Instructions to follow — Restate the whole listing word for word. Pictures are left out.

Information provided —
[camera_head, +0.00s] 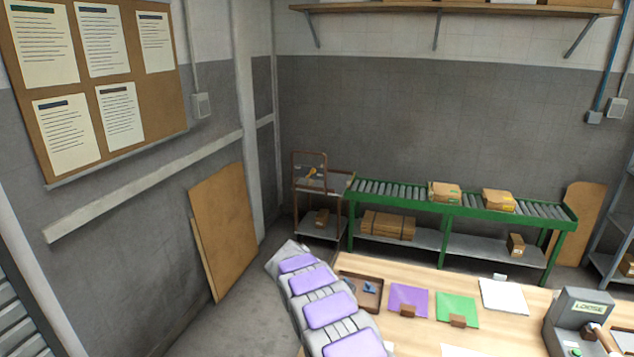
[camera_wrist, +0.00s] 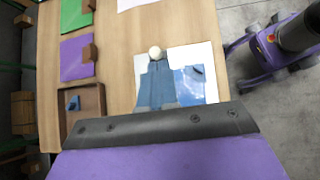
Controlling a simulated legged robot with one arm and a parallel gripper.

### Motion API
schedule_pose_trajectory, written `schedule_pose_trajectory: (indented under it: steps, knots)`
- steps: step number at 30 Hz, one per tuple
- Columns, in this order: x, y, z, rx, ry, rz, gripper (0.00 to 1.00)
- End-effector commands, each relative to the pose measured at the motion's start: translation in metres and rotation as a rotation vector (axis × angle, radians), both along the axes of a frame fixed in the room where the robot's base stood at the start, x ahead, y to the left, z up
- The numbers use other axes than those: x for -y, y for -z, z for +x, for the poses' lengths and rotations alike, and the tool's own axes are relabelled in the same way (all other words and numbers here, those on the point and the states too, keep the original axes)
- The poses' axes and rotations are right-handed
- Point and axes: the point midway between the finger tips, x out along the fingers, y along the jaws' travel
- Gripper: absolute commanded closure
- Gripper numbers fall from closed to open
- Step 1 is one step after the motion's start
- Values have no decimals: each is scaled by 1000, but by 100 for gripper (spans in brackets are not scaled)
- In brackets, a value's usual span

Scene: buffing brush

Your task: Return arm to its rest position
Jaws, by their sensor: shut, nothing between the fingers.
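My arm (camera_head: 325,302), grey with purple pads, reaches in from the bottom of the head view over the left end of the wooden table (camera_head: 430,275). In the wrist view, my gripper (camera_wrist: 155,125) shows as a dark bolted edge above a purple surface. It is shut and holds nothing.
A brown tray (camera_head: 345,276) with small blue parts, a purple mat (camera_head: 408,294) and a green mat (camera_head: 450,305) lie on the table. A grey machine (camera_head: 573,312) stands at its right end. A green roller conveyor (camera_head: 390,189) runs behind. Bare floor (camera_head: 225,320) lies left.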

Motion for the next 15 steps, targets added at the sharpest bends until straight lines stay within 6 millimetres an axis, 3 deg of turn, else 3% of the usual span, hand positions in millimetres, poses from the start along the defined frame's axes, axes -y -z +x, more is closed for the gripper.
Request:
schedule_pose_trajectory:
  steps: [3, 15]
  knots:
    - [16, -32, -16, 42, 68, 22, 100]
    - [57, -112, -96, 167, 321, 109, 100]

Solution to this task —
[camera_head, +0.00s] 
[camera_wrist, +0.00s] 
Controlling a simulated legged robot with one arm and a parallel gripper.

### Motion API
schedule_pose_trajectory, written `schedule_pose_trajectory: (indented under it: steps, knots)`
- steps: step number at 30 Hz, one per tuple
- Columns, in this order: x, y, z, rx, ry, rz, gripper (0.00 to 1.00)
- End-effector commands, each relative to the pose measured at the motion's start: translation in metres and rotation as a rotation vector (axis × angle, radians), both along the axes of a frame fixed in the room where the robot's base stood at the start, x ahead, y to the left, z up
- The numbers use other axes than those: x for -y, y for -z, z for +x, for the poses' lengths and rotations alike, and the tool's own axes are relabelled in the same way (all other words and numbers here, those on the point and the states too, keep the original axes)
- The poses' axes and rotations are right-handed
- Point and axes: the point midway between the finger tips, x out along the fingers, y along the jaws' travel
- Gripper: absolute commanded closure
- Gripper numbers fall from closed to open
- Step 1 is one step after the motion's start
- Values have no decimals: each is scaled by 1000, but by 100 for gripper (spans in brackets are not scaled)
- In brackets, a value's usual span

Scene: buffing brush

Your task: Return arm to its rest position
Jaws, by their sensor: shut, nothing between the fingers.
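My arm (camera_head: 325,302), grey with purple pads, reaches in from the bottom of the head view over the left end of the wooden table (camera_head: 430,275). In the wrist view, my gripper (camera_wrist: 155,125) shows as a dark bolted edge above a purple surface. It is shut and holds nothing.
A brown tray (camera_head: 345,276) with small blue parts, a purple mat (camera_head: 408,294) and a green mat (camera_head: 450,305) lie on the table. A grey machine (camera_head: 573,312) stands at its right end. A green roller conveyor (camera_head: 390,189) runs behind. Bare floor (camera_head: 225,320) lies left.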

Motion for the next 15 steps, targets added at the sharpest bends until straight lines stay within 6 millimetres an axis, 3 deg of turn, else 3% of the usual span, hand positions in millimetres, poses from the start along the defined frame's axes, axes -y -z +x, more is closed for the gripper.
Request:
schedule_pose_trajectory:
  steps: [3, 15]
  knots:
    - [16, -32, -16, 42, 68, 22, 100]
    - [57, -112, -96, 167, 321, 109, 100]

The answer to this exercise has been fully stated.